Second, Mercury's public policy argument, that the court's ruling could "effectively upset the custom and practices of the industry," R. 92-1 at 7, fails as justification for the court to reconsider its order. There would be no manifest injustice, see GenCorp, 178 F.3d at 834, should this court's order cause the industry to examine or change its practices regarding the wording of its agreements.

Finally, Mercury's argument regarding the waiver of subrogation clause refers to documents outside the record and is irrelevant to the discrete issues of this case.

III. Priority's Renewed Motion for Summary Judgment

The court will again deny Priority's motion as premature. Mercury has stated that any discovery taken thus far has been strictly on the issue of limitation of liability, and that it still intends to take discovery on the issues of negligence and indemnity. The court has not yet set deadlines for discovery on these issues because of the various motions for reconsideration, and Priority's assertion that the evidence gathered thus far tilts in its favor does not preclude Mercury from attempting to find more evidence to support its own position. If Mercury declines to take additional discovery, Priority may once again renew its motion for summary judgment on the pleadings already filed. If Mercury does take additional discovery, Priority may once again renew its motion at the close of discovery if Priority believes that the additional discovery fails to yield a genuine issue of material fact on the issues of negligence or indemnification.

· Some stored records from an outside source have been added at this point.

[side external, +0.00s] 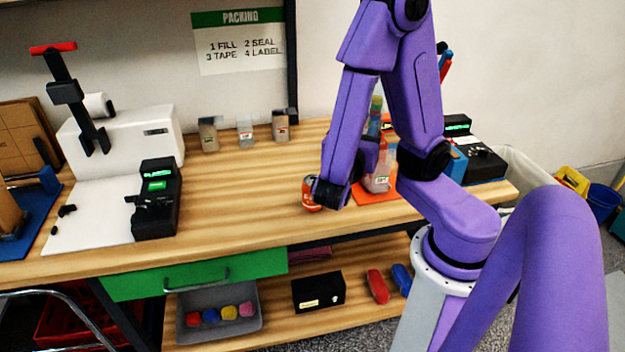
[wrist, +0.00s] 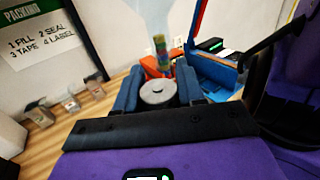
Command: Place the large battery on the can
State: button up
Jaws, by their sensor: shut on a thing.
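The orange-red can (side external: 309,194) stands low at the front of the table in the side view, partly covered by my gripper (side external: 322,192). In the wrist view my gripper (wrist: 157,97) is shut on a round thing with a grey top and a small dark mark, which looks like the lid of the can (wrist: 157,91). The fingers lie on either side of it. I cannot make out the large battery in either view; my arm hides part of the table.
Small labelled containers (side external: 245,131) stand at the back. A black terminal (side external: 157,205) stands at the left. The wooden table (side external: 240,190) between is clear.

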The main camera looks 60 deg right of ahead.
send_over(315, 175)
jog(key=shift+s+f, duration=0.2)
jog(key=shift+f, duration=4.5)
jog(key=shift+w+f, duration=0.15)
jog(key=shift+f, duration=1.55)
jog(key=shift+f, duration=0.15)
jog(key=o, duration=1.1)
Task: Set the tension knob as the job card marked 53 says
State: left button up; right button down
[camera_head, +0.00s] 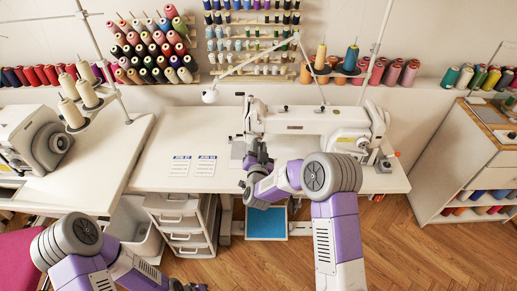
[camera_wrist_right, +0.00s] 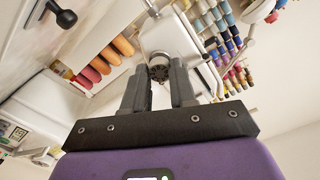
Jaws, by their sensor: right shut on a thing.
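The white sewing machine (camera_head: 318,125) stands on the white table. My right gripper (camera_head: 257,158) is at the left end of the machine, at its head. In the right wrist view, the fingers of my right gripper (camera_wrist_right: 160,88) are shut around a dark round tension knob (camera_wrist_right: 159,71). In the head view the gripper hides the knob, and its setting cannot be read. Two job cards, a left one (camera_head: 180,167) and a right one (camera_head: 205,168), lie flat on the table left of the machine. Their print is too small to read surely. My left gripper (camera_head: 187,287) is at the bottom edge, partly cut off.
The white table (camera_head: 160,140) is bare around the cards. A drawer unit (camera_head: 185,222) and a blue-bottomed tray (camera_head: 266,222) are below its front edge. Another sewing machine (camera_head: 30,140) stands at the left. Thread spools fill the wall racks (camera_head: 150,45) behind.

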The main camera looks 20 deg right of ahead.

Accordingly, the court ORDERS as follows:

(1) Royal & Sun's motion for reconsideration (R. 90) is DENIED;

(2) Mercury's motion for reconsideration (R. 92) is DENIED;

(3) Priority's renewed motion for summary judgment (R. 94) is DENIED; and

(4) The parties shall submit a revised joint proposed scheduling order for the remainder of this action within fourteen days of the date of this order.